It goes without saying, but you really can't put Marc Jacobs in a box. Each genius collection of his is equipped with an exquisitely distinct mood and well-defined aesthetic that gracefully punctuates the season from one to the next. Whether it be grunge, Victorian, mod, or a theme in between, it's always a moment. And for Marc Jacobs' Spring/Summer 2020 runway show, which happened Sept. 11 inside the Park Avenue Armory a sea of 60 models ascended onto the floor (in this case, runway) dressed in flamboyant shades of the rainbow. The vibe was undeniably retro with plenty of references to the '60s and '70s, including floppy hats, babydoll dresses, and vibrantly hued tights.
There were notable references to Yves Saint Laurent à la '70s with pinstripe suits and big bows that would have looked oh-so-fitting on Betty Catroux or LouLou de la Falaise. Other standout looks included a model dressed in a tall black top hat and blazer pairing that felt pleasantly reminiscent of Judy Garland's performance of "Swanee" in A Star Is Born. Though the looks glided between a few decades the common thread was a masterful mix of color, nostalgia, and silhouette. As always, his show concluded New York Fashion Week and did so on the highest of notes.
On the accessory front, there was no shortage of play and imagination. The large hats stole much of the attention (many seemed like a nod to Jodi Foster in Taxi Driver) as did the large ceramic charm necklaces and bold-buckled belts. Footwear struck the perfect balance between wearability and whimsical, with carpeted pumps and white slouchy boots in the mix. The bags blended in well with petite clutches and earth-toned shoulder bags slung over models' shoulders.
The beauty was conquered by Pat McGrath, who created an individual look for each and every one of the 60 models. It took around ten days to plan out all of the looks, many of which featured rhinestones patterned around the eyes and cheekbones (holiday party inspiration, perhaps?).
Bright color and funky accessories aside, some other takeaways from the evening included imaginative takes on silhouette and layering. Knitwear was teamed with boxy shorts that were then layered over flare jeans. Tailored suiting separates were paired with silky blouses and turtlenecks that despite being intended for the Spring/Summer 2020 season, feel incredibly desirable to wear right now. The floor-length bohemian dresses were also a standout moment and looked especially divine topped off with a floppy-brim hat.
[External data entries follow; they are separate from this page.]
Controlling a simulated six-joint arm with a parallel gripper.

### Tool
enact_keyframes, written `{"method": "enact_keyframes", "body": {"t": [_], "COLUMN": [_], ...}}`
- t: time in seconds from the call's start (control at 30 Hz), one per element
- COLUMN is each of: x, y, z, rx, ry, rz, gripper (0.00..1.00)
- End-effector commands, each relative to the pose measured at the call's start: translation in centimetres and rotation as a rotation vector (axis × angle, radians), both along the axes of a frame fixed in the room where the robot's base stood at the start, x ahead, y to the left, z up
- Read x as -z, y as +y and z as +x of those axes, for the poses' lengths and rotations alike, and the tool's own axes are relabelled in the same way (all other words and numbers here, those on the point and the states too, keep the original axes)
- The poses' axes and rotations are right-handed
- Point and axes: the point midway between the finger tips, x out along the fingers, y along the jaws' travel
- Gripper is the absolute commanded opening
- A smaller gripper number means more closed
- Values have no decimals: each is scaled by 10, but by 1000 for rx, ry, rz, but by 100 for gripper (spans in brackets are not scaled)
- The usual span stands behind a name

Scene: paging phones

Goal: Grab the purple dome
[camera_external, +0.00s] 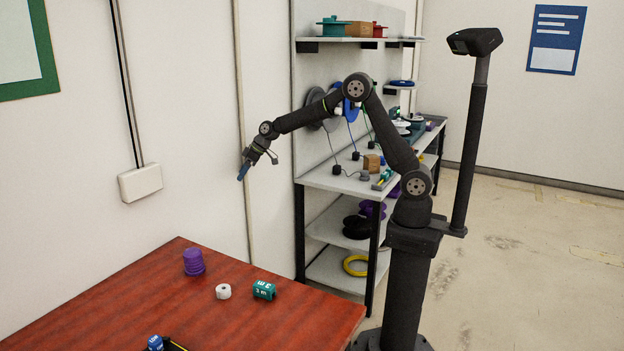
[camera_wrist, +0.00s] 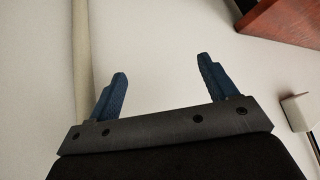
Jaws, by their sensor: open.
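The purple dome (camera_external: 194,261) is a ridged purple piece standing upright near the back edge of the red-brown table (camera_external: 130,290) in the external view. My gripper (camera_external: 243,172) is in the air above and to the right of it, well clear of the table. In the wrist view my gripper (camera_wrist: 160,90) shows two blue fingers spread apart with nothing between them.
A blue item (camera_external: 155,342) is at the front edge of the picture. A shelf unit (camera_external: 335,180) with spools stands behind my arm. A white wall box (camera_external: 140,183) is left of my gripper.

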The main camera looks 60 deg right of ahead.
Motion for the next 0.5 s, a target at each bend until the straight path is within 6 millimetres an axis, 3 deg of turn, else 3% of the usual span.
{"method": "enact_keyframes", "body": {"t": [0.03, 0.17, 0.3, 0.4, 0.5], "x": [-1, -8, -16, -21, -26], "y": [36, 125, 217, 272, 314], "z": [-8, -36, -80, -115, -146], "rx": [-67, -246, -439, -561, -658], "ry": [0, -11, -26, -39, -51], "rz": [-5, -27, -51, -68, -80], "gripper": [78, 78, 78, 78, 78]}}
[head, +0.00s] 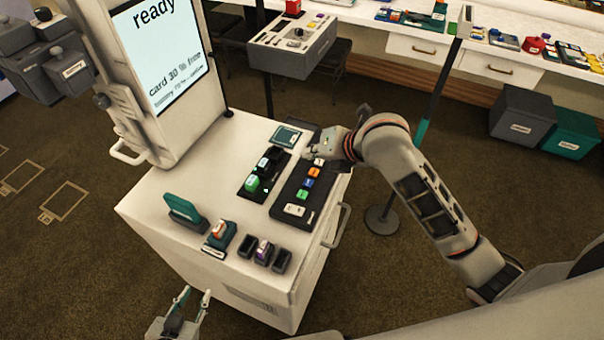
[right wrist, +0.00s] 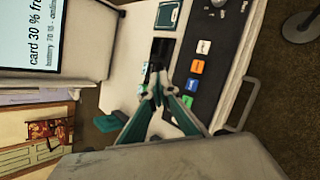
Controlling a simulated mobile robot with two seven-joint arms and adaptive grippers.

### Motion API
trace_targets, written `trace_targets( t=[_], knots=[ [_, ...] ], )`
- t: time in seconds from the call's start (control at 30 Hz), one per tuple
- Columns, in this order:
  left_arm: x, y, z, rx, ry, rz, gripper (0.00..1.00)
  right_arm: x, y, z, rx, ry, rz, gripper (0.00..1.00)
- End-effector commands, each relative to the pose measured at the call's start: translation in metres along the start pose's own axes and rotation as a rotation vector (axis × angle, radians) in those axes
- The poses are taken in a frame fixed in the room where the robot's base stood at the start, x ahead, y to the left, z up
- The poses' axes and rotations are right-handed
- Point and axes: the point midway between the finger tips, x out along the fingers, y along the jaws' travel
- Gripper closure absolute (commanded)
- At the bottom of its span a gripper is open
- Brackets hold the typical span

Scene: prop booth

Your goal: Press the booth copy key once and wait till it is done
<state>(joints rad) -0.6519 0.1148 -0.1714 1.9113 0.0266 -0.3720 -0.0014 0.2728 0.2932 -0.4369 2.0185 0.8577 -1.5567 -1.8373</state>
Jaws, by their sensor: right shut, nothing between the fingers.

The last several days have been a whirlwind in the city, especially due to the fact that the CFDA shortened New York Fashion Week from seven days down to five. The fashion crowd is now headed to London Fashion Week for the next leg in the four-city tour of fashion month but, as always, Jacobs sealed off NYFW reminding us how instrumental his design is to his hometown, the city of Manhattan.